-- Robot trajectory data --
☆ ☆ ☆ ☆ ☆ ☆ ☆

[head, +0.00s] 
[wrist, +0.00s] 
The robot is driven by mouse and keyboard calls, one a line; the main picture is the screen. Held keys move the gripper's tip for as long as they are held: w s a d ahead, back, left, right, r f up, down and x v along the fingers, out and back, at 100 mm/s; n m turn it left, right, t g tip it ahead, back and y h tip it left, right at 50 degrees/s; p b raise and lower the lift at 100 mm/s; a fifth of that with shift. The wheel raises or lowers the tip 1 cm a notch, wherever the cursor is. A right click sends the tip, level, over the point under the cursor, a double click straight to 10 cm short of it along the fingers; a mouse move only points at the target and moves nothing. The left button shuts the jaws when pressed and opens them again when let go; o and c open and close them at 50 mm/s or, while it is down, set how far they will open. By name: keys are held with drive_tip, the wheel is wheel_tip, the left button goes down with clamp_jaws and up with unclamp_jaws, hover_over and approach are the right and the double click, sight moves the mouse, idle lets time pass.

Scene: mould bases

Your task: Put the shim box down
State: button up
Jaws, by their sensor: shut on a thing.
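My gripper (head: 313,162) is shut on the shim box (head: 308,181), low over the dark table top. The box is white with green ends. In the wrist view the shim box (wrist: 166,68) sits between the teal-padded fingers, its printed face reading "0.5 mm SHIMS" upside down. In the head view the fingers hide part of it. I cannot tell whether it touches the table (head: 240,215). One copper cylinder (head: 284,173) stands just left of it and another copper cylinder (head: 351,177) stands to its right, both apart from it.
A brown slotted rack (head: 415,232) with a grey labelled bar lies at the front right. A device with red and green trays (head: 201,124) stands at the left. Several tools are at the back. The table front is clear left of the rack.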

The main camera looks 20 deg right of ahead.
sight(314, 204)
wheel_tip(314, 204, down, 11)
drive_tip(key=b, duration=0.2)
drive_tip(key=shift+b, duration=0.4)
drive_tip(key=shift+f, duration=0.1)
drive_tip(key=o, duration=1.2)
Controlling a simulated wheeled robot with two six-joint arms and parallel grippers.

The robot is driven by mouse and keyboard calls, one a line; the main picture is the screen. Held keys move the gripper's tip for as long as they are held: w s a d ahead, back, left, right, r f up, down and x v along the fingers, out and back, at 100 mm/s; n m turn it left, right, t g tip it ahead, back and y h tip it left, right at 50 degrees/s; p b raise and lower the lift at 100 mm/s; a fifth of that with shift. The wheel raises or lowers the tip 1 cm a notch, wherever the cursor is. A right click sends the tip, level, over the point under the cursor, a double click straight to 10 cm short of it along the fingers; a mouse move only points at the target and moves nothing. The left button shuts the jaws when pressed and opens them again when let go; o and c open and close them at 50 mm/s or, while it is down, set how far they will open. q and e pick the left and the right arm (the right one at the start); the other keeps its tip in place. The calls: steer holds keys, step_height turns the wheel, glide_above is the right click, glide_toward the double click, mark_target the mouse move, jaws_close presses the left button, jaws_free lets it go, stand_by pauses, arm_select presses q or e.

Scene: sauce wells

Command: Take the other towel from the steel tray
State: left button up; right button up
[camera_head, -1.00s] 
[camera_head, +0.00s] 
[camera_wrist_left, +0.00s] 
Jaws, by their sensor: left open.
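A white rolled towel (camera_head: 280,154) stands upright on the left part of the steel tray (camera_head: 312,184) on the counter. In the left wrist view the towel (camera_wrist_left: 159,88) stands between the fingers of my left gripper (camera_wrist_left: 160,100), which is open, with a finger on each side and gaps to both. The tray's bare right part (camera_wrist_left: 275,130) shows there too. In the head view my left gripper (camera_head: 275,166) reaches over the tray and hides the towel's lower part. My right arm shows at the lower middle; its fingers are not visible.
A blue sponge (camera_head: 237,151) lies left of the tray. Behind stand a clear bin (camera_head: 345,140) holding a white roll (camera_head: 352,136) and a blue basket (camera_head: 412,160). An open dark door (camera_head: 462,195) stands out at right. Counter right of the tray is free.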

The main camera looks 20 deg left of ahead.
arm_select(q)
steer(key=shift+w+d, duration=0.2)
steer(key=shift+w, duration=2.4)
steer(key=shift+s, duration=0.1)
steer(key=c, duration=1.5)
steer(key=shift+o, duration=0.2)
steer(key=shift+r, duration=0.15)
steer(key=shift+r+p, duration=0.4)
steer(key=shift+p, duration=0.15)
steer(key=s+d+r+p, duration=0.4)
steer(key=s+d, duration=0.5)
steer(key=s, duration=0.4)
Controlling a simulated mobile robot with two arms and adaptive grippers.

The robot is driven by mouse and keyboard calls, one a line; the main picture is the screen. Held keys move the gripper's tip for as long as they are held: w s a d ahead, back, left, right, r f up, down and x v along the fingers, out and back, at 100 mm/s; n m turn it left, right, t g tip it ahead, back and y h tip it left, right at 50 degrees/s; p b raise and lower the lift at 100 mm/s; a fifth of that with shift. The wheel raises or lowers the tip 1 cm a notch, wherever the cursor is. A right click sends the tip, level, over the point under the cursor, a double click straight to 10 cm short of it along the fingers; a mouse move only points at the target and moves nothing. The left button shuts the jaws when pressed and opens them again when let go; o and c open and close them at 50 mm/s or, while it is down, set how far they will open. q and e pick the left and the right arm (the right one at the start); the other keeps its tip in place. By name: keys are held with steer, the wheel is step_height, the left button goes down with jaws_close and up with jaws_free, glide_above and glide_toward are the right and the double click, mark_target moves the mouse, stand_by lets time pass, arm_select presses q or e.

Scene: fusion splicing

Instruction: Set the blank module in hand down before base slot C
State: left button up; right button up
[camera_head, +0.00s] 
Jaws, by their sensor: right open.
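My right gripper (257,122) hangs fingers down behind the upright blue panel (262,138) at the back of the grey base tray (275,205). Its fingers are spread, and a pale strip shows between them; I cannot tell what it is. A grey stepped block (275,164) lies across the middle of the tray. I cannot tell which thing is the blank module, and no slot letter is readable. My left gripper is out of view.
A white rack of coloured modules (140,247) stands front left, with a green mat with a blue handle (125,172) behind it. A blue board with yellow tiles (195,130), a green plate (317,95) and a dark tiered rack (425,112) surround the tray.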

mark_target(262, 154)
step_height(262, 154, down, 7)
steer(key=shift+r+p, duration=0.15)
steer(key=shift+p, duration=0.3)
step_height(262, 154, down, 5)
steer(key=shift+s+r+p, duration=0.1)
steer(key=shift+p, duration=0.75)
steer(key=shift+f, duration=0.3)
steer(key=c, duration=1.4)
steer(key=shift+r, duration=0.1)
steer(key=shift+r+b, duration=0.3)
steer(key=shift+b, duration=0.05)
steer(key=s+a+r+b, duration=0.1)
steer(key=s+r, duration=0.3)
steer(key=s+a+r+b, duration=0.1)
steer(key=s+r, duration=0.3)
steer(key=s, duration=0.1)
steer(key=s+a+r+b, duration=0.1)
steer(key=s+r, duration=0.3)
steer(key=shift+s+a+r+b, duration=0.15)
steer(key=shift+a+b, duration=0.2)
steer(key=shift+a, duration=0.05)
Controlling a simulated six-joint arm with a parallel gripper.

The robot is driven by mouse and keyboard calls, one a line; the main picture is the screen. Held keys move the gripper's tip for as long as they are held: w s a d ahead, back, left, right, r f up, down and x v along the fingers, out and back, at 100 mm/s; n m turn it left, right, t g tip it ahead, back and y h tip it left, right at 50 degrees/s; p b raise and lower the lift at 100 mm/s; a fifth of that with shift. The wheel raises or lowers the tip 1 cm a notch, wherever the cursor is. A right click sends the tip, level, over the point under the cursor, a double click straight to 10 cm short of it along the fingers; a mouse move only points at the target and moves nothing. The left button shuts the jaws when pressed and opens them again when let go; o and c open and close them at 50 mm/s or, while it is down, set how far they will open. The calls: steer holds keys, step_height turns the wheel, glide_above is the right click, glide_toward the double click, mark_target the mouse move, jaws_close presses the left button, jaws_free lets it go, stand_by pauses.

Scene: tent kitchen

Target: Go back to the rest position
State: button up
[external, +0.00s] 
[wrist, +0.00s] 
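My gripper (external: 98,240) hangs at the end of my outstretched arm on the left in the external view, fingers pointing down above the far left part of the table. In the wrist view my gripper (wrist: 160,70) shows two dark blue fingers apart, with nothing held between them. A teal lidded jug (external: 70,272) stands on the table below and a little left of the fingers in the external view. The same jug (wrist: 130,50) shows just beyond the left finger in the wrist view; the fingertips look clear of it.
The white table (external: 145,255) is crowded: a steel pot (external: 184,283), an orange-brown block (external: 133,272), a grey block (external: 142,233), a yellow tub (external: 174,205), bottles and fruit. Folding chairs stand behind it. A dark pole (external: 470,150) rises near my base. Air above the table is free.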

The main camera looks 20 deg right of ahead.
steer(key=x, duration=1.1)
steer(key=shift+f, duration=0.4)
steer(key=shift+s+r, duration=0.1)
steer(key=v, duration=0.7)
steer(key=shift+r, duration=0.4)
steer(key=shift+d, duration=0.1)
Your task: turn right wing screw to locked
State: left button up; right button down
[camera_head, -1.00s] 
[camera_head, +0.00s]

☆ ☆ ☆ ☆ ☆ ☆ ☆

-- PROBLEM REQUIREMENTS --
Return only the stretch of the material above from the line holding "Scene: tent kitchen" through the line holding "[external, +0.00s]", copied exactly.

-- ANSWER BELOW --
Scene: tent kitchen

Target: Go back to the rest position
State: button up
[external, +0.00s] 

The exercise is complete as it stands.